__To be done__: Look through the data below. Pick out the lines holding the string "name".

(Data extracted from a collection)
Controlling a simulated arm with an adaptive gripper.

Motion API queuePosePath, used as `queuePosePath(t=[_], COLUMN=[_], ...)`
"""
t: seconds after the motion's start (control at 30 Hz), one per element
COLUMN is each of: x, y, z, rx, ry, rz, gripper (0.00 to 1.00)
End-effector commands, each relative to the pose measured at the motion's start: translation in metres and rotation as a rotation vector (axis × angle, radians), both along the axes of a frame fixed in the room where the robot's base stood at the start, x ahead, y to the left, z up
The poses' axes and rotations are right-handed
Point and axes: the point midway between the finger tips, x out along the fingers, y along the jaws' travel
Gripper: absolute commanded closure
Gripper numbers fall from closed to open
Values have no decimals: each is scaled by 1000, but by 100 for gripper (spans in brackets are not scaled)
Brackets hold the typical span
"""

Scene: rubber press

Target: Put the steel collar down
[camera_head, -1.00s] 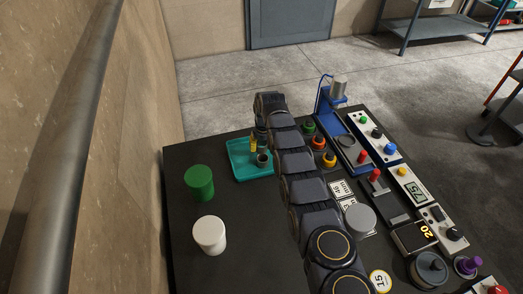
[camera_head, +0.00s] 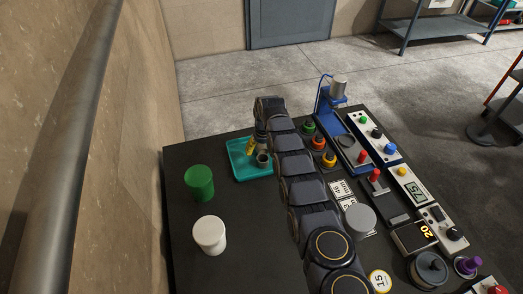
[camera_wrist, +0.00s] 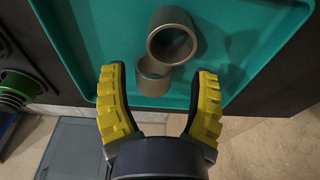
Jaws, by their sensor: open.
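A grey-brown steel collar (camera_wrist: 187,47), a short open ring, lies in the teal tray in the wrist view. A second, similar ring (camera_wrist: 151,86) lies against or partly under it; I cannot tell which is the task's collar. My gripper (camera_wrist: 157,73), with yellow ribbed fingers, is open. Its fingertips are on either side of the lower ring, with visible gaps. In the head view, one grey ring (camera_head: 263,160) shows in the tray beside my gripper (camera_head: 254,147); the other is not clearly visible there.
The teal tray (camera_head: 240,173) sits at the table's far left. A green cylinder (camera_head: 199,183) and a white cylinder (camera_head: 209,235) stand nearer. Button panels, a blue press (camera_head: 327,105) and a grey disc (camera_head: 360,219) stand to the right of my arm. The table's left front is clear.

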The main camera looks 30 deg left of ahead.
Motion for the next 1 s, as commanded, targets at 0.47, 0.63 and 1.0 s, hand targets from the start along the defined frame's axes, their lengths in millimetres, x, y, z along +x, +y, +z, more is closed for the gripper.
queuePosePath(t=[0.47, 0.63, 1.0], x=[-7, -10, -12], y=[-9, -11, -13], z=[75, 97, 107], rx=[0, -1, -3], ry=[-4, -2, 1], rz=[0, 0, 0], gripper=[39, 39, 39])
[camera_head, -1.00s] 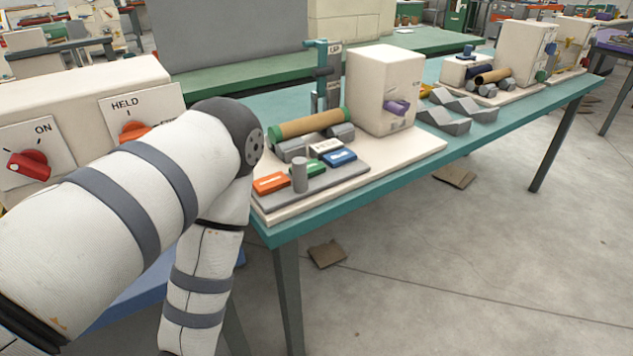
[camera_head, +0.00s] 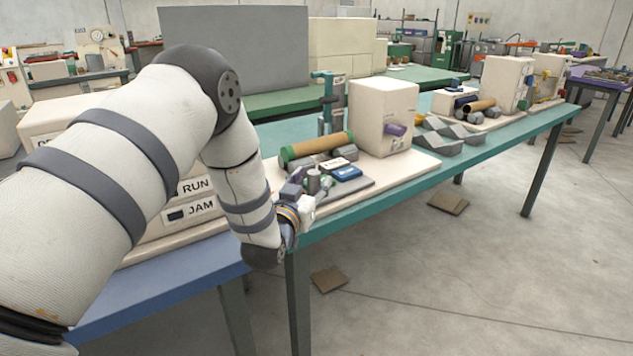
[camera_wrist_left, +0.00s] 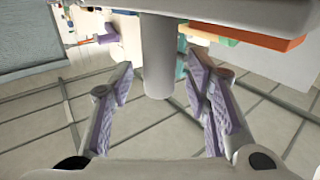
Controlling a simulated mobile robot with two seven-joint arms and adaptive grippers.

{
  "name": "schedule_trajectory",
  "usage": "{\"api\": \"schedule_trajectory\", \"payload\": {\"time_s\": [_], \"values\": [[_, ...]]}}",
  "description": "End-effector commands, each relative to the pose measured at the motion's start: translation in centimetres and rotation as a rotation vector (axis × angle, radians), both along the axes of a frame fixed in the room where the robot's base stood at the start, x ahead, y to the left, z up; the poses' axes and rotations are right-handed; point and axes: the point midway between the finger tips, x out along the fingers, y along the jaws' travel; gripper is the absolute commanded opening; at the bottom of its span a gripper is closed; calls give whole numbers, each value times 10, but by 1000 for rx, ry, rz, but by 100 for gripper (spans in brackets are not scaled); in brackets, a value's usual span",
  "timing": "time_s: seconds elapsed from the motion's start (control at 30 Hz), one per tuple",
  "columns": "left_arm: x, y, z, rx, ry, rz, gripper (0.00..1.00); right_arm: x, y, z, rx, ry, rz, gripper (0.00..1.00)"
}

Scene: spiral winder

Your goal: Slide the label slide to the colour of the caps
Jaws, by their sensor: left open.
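The label slide is a grey plate with a short grey upright post (camera_head: 314,182) and coloured labels. The blue label (camera_head: 347,173) shows to the right of the post; the green one is largely hidden by my gripper and the orange one fully. A brown tube with green caps (camera_head: 348,137) lies behind it on grey rests. My left gripper (camera_head: 300,187) is at the front left of the slide. In the left wrist view its fingers (camera_wrist_left: 158,82) are open, one on each side of the grey post (camera_wrist_left: 157,55). The orange label (camera_wrist_left: 245,36) is at upper right there. My right gripper is not in view.
A cream box with a purple knob (camera_head: 396,130) stands right of the tube, with a teal post (camera_head: 326,95) behind. Grey wedge blocks (camera_head: 452,133) and another winder station stand farther along the teal table (camera_head: 420,172). Cream panels marked RUN and JAM (camera_head: 190,208) stand at left.

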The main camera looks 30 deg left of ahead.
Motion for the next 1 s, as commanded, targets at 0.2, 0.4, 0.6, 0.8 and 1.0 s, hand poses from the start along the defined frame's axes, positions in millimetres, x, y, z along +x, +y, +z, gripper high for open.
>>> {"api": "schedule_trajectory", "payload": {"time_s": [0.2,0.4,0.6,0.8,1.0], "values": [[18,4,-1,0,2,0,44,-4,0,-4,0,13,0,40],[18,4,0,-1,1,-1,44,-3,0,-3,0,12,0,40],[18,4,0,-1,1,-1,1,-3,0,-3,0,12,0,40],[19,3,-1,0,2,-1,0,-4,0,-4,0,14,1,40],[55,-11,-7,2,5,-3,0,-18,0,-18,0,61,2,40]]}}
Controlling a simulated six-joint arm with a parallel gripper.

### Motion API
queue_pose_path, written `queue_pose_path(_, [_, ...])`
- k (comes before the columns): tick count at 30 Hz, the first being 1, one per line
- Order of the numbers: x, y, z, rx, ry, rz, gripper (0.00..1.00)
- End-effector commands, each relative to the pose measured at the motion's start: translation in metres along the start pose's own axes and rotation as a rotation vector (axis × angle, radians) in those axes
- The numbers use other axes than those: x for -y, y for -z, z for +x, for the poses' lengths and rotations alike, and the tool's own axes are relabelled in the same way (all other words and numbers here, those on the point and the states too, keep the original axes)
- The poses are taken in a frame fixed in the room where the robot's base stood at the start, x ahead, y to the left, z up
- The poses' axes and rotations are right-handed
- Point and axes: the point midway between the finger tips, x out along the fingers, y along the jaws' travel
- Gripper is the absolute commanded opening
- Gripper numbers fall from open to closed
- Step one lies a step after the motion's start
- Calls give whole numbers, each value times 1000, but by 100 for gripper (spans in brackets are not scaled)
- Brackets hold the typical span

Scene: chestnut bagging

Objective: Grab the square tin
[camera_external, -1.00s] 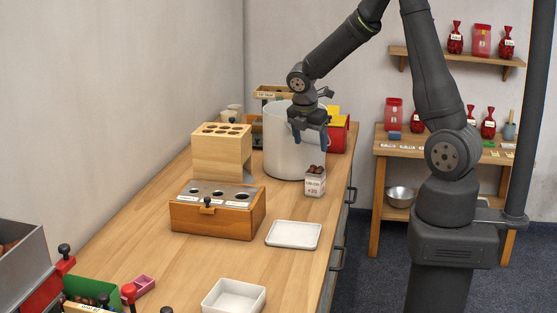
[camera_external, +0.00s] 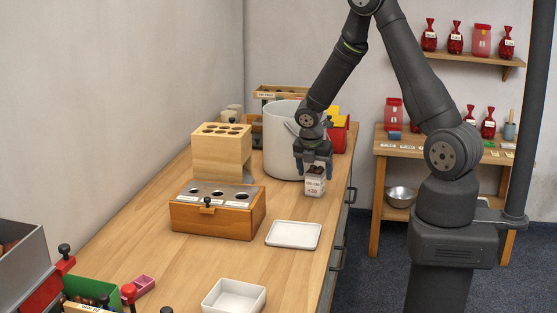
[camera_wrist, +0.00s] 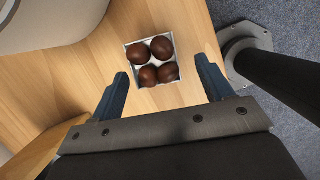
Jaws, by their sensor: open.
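The square tin (camera_external: 315,187) is a small white box with a printed label, standing upright on the counter in front of the big pot. It is filled with several brown chestnuts. In the wrist view the tin (camera_wrist: 128,53) shows from above, its square rim around the chestnuts. My gripper (camera_external: 315,168) is open and empty, pointing down at the tin's top. In the wrist view my gripper (camera_wrist: 163,78) has its two blue fingers apart, with the tin just beyond and between their tips. I cannot tell whether a finger touches it.
The big pale pot (camera_external: 278,140) stands close behind the tin. A wooden box with holes (camera_external: 218,213) and a white tray (camera_external: 293,234) lie to the left and front. The counter's right edge (camera_external: 343,215) is near the tin.

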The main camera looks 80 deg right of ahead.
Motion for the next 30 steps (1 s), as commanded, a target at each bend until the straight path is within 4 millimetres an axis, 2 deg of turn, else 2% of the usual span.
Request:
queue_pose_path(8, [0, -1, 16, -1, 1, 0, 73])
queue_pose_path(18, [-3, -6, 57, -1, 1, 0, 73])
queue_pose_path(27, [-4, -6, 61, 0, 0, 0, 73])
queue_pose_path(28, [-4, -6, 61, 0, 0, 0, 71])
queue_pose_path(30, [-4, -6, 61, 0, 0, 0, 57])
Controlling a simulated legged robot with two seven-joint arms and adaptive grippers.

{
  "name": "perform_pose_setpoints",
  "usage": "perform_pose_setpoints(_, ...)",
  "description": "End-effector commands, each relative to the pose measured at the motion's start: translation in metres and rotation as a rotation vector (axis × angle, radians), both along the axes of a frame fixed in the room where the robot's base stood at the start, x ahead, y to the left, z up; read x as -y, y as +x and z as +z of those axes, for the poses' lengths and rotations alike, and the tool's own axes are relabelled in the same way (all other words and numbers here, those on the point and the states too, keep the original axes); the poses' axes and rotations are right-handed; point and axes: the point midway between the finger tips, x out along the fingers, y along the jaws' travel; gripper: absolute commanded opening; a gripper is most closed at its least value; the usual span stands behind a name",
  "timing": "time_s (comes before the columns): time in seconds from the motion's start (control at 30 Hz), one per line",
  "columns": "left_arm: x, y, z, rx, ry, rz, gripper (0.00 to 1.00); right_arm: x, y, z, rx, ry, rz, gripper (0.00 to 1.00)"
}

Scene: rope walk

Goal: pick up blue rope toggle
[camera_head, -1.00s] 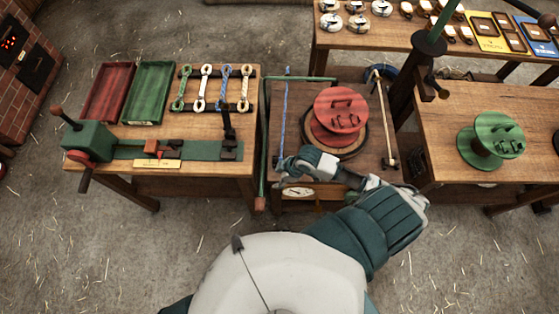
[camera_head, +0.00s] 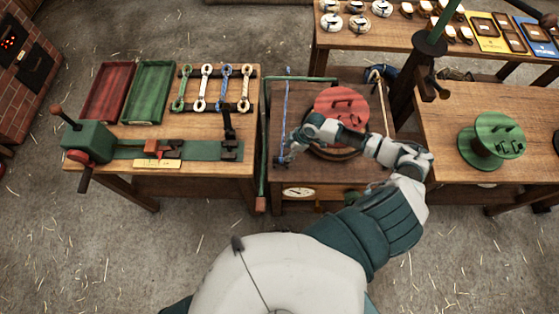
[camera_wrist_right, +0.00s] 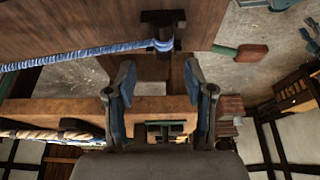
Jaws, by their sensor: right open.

__The solution__:
  "name": "schedule_trajectory",
  "name": "perform_pose_setpoints",
  "description": "End-effector commands, each relative to the pose measured at the motion's start: translation in metres and rotation as a rotation vector (axis × angle, radians), both along the axes of a frame fixed in the room where the robot's base stood at the start, x ahead, y to the left, z up; read x as -y, y as +x and z as +z of those axes, for the poses' lengths and rotations alike, and the tool's own axes are relabelled in the same way (all other words and numbers here, those on the point and the states too, keep the original axes); the poses' axes and rotations are right-handed; point and axes: the point midway between the finger tips, x out along the fingers, y along the jaws' travel; gripper: absolute commanded opening; a gripper is most closed at its least value; the usual span stands behind a name",

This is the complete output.